Interacting physically with a stranger.
Learning a new physical skill.
In a pool.
Months ago he had asked for this… Lots of excitement and anticipation!
About seven minutes into the lesson, the instructor took Joaquin to a deeper part of the pool. He still could touch the bottom, but the idea of “deeper” was freaking him out. He yelled and cried, and begged her to please come back to the shallower part. She thought this place was better for floating exercises, and kept telling him why they were there and what she wanted.
Watching the interaction, I started getting a little afraid that the experience of terror could break this deal for him and kill his interest to learn how to swim. Kiki cried in fear
my body hurts!, and I felt it rising in me… I thought maybe she could chill a bit and give him a little control. Our plan signing him up for swimming lessons was to give him a stress-free experience in the water, something new for his brain to perceive, something new to learn; not something to hate.
So I called her name, but either she didn’t hear me or she ignored me. I was about to use the autism card —which I haven’t for swimming lessons. I wouldn’t label him, but I was going to ask her to go a different way than she knew. I’m glad that it didn’t happen…
Joaquin and his instructor kept talking and negotiating. The ability to communicate is so important. He was able to tell her to move away a bit from where they were (and she did). He was able to listen to her explanations, to ask her questions… He even asked her at some point
show me!, so he could see what she wanted from him. It was after seeing it, and having the promise of an end —
one real float and you’re done, that he went for it though still hanging on to her neck.
It was supposed to be three seconds. He attempted to count to free himself from the torture:
One, two… —
No, she said,
You need to let go of me. So he opened his arms, let go of her, his head floating in the water with ears under. One… two… three… He seemed relaxed.
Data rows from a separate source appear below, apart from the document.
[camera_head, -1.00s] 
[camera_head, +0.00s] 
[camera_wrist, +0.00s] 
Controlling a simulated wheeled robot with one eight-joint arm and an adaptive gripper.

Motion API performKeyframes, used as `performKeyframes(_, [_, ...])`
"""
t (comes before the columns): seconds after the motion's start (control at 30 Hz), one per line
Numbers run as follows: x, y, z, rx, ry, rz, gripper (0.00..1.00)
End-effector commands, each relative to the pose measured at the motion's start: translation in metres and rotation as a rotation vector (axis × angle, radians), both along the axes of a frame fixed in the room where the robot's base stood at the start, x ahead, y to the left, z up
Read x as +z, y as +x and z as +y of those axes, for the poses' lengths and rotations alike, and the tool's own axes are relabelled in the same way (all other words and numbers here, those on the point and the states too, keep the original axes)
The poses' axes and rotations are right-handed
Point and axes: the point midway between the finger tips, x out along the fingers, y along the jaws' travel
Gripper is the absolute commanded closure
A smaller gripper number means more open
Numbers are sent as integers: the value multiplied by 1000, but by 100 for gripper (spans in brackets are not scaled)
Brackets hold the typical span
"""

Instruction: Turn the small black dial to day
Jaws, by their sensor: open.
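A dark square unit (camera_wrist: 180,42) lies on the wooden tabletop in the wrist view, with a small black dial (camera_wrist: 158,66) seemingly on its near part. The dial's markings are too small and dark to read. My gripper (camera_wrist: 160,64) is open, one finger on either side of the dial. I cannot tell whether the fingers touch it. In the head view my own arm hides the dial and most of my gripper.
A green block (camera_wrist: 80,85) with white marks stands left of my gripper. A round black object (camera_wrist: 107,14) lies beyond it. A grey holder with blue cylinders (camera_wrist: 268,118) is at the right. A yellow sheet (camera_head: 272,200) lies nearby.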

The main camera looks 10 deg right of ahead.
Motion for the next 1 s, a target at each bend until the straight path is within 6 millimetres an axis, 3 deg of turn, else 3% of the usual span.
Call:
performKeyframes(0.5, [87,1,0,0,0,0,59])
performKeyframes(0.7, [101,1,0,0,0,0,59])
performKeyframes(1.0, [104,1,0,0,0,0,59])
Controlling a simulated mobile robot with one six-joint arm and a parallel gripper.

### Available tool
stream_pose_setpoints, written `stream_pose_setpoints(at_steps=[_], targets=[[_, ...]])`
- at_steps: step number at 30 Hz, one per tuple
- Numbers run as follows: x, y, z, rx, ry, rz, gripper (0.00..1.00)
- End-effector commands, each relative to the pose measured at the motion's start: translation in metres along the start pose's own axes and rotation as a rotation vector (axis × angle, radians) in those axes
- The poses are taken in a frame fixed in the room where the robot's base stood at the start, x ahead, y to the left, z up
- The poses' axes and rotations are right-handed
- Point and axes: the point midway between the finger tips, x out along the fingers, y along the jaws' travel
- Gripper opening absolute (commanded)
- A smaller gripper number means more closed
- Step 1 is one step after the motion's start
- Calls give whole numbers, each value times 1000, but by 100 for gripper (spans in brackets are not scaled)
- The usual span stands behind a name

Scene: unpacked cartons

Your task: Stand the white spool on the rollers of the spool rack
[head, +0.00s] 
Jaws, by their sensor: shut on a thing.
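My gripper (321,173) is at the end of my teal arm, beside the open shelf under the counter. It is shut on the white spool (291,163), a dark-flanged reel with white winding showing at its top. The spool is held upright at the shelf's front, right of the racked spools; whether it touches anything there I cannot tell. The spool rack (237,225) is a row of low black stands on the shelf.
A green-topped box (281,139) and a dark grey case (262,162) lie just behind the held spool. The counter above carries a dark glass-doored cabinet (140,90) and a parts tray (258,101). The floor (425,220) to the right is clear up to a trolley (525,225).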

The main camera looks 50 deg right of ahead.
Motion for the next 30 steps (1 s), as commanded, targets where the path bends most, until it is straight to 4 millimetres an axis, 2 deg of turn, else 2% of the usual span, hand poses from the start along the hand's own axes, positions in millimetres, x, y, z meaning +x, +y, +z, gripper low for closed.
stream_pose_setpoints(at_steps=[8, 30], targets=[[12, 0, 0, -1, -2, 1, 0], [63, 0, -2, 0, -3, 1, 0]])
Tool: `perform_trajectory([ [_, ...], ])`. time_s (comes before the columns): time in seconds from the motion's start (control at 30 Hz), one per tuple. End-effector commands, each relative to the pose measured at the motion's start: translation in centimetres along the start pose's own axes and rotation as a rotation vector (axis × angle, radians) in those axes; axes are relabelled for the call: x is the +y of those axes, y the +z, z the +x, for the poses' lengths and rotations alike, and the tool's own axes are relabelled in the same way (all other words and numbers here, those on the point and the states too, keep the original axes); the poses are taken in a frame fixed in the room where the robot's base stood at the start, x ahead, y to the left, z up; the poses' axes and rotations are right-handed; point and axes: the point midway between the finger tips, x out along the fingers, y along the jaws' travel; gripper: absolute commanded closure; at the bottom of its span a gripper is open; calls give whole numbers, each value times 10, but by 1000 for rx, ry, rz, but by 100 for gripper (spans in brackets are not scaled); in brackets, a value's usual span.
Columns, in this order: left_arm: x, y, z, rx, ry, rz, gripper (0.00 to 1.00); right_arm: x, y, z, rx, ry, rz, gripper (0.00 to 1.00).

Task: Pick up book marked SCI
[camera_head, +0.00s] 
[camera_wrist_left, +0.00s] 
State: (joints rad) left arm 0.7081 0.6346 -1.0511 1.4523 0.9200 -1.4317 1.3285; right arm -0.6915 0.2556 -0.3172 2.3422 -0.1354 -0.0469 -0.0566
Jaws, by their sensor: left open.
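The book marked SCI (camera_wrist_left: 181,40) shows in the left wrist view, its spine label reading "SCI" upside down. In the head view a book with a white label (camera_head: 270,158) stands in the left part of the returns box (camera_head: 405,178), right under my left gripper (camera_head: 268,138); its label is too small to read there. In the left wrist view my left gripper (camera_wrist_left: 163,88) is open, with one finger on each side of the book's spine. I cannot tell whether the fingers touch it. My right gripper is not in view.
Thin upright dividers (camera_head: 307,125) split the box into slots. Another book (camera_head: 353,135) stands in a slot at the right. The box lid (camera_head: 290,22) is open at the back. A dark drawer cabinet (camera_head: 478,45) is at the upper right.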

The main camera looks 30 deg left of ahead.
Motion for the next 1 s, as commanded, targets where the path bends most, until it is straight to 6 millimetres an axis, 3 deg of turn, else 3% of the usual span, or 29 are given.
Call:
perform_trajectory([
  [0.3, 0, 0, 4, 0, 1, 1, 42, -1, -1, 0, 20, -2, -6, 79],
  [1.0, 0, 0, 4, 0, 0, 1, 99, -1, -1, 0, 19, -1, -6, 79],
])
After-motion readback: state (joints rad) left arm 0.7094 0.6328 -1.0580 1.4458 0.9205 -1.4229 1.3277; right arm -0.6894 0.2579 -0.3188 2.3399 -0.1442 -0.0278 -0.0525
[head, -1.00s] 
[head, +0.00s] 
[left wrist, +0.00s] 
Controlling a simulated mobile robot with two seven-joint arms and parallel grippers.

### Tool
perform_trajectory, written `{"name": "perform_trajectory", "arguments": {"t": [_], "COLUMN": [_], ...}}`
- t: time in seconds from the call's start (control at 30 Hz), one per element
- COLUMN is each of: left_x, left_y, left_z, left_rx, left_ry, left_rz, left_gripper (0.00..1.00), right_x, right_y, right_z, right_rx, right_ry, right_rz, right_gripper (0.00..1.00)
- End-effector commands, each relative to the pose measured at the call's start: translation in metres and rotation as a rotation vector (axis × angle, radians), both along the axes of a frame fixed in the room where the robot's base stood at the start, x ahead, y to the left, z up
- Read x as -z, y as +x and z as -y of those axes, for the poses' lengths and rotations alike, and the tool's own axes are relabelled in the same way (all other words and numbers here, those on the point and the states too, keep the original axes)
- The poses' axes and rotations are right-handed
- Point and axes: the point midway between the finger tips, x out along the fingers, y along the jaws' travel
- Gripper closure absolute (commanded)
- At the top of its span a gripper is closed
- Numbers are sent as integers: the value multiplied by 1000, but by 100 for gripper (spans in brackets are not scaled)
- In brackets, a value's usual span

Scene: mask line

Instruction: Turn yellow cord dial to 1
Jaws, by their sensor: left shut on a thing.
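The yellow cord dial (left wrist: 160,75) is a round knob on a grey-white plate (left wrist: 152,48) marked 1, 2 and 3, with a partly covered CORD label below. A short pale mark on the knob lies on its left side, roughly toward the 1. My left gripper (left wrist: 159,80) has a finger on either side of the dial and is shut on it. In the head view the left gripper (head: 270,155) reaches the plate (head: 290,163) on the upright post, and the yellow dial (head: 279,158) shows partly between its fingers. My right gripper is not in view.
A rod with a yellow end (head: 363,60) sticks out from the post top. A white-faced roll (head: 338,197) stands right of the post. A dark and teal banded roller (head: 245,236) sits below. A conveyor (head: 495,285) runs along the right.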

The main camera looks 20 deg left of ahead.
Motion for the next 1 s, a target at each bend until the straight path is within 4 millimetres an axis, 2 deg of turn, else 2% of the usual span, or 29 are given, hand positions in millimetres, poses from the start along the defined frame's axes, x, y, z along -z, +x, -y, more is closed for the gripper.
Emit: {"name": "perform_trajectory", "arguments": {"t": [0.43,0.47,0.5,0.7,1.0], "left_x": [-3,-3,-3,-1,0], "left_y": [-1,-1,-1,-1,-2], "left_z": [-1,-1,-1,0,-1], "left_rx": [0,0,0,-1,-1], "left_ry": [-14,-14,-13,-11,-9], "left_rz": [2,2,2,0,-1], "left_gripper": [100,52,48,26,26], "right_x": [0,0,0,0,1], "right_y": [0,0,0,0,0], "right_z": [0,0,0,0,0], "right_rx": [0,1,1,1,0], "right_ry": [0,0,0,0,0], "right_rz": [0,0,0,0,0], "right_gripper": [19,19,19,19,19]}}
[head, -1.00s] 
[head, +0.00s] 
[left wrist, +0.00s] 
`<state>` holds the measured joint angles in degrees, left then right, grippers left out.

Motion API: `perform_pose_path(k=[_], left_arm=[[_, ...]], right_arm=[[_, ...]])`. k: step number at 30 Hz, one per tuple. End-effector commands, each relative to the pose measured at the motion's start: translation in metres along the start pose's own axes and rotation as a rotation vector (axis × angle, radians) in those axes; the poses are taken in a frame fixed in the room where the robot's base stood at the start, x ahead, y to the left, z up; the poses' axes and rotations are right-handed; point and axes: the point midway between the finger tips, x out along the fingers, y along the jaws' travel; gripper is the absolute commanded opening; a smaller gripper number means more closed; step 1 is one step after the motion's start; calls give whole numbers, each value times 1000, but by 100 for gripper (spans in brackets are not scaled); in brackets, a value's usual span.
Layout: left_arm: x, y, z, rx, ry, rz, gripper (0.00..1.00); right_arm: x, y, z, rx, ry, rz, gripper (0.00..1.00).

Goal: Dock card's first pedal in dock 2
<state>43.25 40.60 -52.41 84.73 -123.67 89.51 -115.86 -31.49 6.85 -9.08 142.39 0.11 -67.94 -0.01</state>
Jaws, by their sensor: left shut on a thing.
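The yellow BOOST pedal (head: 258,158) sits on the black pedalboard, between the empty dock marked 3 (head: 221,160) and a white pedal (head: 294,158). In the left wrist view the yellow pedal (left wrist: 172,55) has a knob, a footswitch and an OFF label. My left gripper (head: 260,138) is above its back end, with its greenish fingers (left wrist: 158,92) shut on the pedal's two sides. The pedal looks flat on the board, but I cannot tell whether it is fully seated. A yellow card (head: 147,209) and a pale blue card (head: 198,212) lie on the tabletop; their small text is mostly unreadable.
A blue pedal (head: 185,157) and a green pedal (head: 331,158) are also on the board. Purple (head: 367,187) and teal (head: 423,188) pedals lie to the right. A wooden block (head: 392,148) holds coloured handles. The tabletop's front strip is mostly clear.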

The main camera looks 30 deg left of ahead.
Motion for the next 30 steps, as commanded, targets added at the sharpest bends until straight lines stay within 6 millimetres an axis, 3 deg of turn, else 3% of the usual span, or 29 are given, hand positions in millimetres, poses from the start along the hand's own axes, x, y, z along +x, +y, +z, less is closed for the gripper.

I saw him triumph. I thought, not a special kid… just a little kid like so many others (me included) scared on his first swimming lesson.
When he stood up out of the water I cheered and told him he had nailed it. He felt proud. I asked him how this was…
Good! he said. The stretch didn’t break him; he didn’t go to the Zingaron Place. And I thought… All of this stuff we’re doing right now is so out of the greenhouse bubble where we’ve lived for four years. It’s scary coming out. And he’s proving that he’s ready. It is thrilling!… Let our new life begin!